Even though he was interested in Kentucky procedures, there were still some things we could point him to here in our library that he could read and let his sister know about. There are many NOLO books (which both law libraries and public libraries usually carry) dealing with wills and estate planning. Since NOLO books are not state specific these were a good primer for the patron and his sister. In Oregon we have access to NOLO books online thanks to the State of Oregon Law Library. A public library may have information about a similar problem in another state.
If we were helping a patron with Oregon law, there are a few resources we would recommend and luckily it is easy to find another state’s equivalents using an online search engine.
We would first recommend they check with the local court in the county where the issue is occurring. There might be forms and information available at the courthouse or online. Court clerks generally are not allowed to give legal advice, but they may be able to suggest programs their court might have in place, or places to do your own research.
Another suggestion would be to find a law library in the state the issue is in and see what services they offer to non-attorneys doing legal research. Not all states have a statutory requirement for county law libraries like Oregon does, but you may be able to find a law library by doing an online search. Possible places might be a local university that has a law program, or sometimes the local court might have a law library that is open to the public. Be sure to check with the institution before visiting. Some university law libraries are not open to the public and some court law libraries don’t have a librarian or other staff on duty to help or may have other restrictions.

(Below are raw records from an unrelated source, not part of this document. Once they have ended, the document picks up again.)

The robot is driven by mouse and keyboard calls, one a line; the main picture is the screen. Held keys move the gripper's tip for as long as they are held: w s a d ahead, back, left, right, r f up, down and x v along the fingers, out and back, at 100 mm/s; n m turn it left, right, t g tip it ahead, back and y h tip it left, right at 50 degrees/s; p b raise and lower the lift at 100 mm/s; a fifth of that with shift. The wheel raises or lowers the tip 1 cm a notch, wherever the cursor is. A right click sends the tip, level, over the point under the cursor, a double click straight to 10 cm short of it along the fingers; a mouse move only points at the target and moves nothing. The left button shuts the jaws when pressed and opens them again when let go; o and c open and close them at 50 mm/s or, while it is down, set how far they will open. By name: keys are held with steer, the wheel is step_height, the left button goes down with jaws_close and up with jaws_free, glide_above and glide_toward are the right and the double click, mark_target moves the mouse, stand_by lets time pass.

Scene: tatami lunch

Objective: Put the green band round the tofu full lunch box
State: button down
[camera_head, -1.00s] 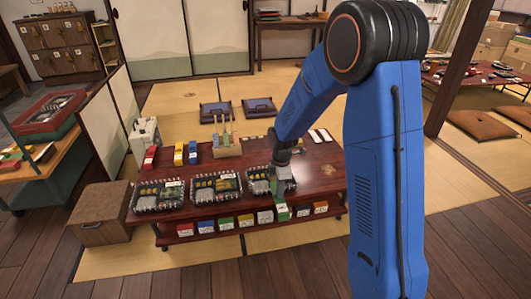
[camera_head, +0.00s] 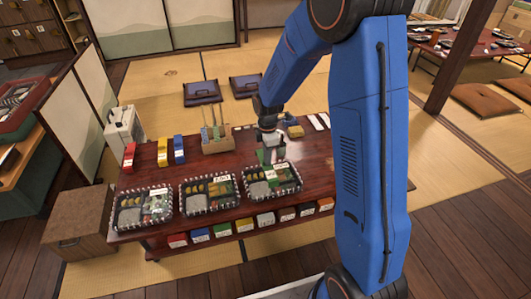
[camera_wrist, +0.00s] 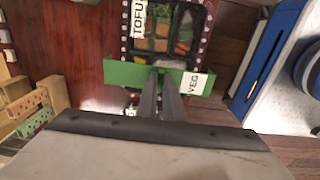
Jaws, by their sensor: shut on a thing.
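A dark open lunch box (camera_wrist: 209,25) with a TOFU label (camera_wrist: 138,18) and food in compartments is just beyond the band. In the head view this seems to be the right-hand lunch box (camera_head: 299,185). The band crosses in front of the box's edge in the wrist view; I cannot tell whether it touches the box.
Two more filled lunch boxes stand to the left, one in the middle (camera_head: 183,201) and one at left (camera_head: 116,218). Red (camera_head: 129,156), yellow (camera_head: 162,153) and blue (camera_head: 179,150) items and a wooden holder (camera_head: 217,143) stand behind. Coloured labelled items fill the lower shelf.

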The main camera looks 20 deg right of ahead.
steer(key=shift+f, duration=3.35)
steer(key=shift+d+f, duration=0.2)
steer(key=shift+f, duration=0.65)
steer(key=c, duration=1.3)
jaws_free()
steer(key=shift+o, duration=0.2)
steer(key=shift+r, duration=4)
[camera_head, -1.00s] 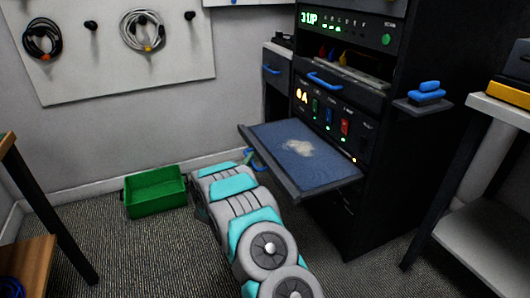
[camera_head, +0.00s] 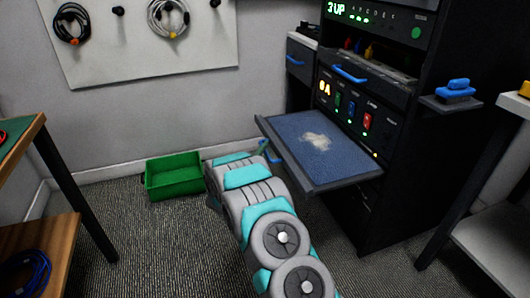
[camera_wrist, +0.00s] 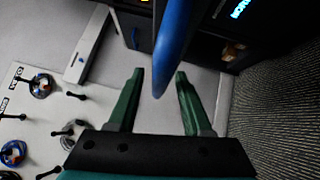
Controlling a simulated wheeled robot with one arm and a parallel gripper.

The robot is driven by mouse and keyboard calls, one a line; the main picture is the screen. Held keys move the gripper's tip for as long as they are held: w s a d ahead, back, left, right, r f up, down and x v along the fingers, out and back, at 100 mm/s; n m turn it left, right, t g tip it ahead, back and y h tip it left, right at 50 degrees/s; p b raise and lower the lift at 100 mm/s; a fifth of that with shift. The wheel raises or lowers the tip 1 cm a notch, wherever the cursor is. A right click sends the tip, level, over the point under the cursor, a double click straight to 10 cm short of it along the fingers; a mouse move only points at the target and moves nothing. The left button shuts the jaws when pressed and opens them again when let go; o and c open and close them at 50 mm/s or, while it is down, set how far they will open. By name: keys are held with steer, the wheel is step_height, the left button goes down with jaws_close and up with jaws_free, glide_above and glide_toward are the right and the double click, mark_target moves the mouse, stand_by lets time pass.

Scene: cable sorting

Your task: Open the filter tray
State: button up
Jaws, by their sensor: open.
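The filter tray (camera_head: 278,148) sticks far out of the black rack in the head view. Its blue filter pad (camera_head: 300,128) carries a patch of pale dust (camera_head: 316,140). A blue handle (camera_head: 264,151) shows at the tray's left front edge, partly behind my arm. In the wrist view my gripper (camera_wrist: 158,76) is open, with two green fingers apart and nothing gripped. A blue bar (camera_wrist: 174,45), which looks like the tray handle, hangs close to the fingertips, between them in the picture. I cannot tell whether it touches them. My arm hides the gripper in the head view.
A green bin (camera_head: 174,177) stands on the carpet left of my arm. The rack (camera_head: 420,150) has another blue-handled drawer (camera_head: 350,74) above the tray and a side shelf with a blue brush-like item (camera_head: 457,88). Tables flank both sides. Cables hang on a wall board (camera_head: 120,50).

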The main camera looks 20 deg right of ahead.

We also recommend that patrons contact the state bar association and see what resources they have for finding an attorney. Some bar association websites may have information on different aspects of the law for non-attorneys.
Another suggestion we have for patrons is to contact local legal aid organizations, which again, are easy to find in an online search. Legal aid organizations may have helpful information for free on their website. LawHelp.org is a central website that allows you to search by state for legal aid websites. Each site offers state-specific information on multiple legal topics.
This patron was able to help with the estate remotely and give his sister some resources that would help settle the estate without too much delay.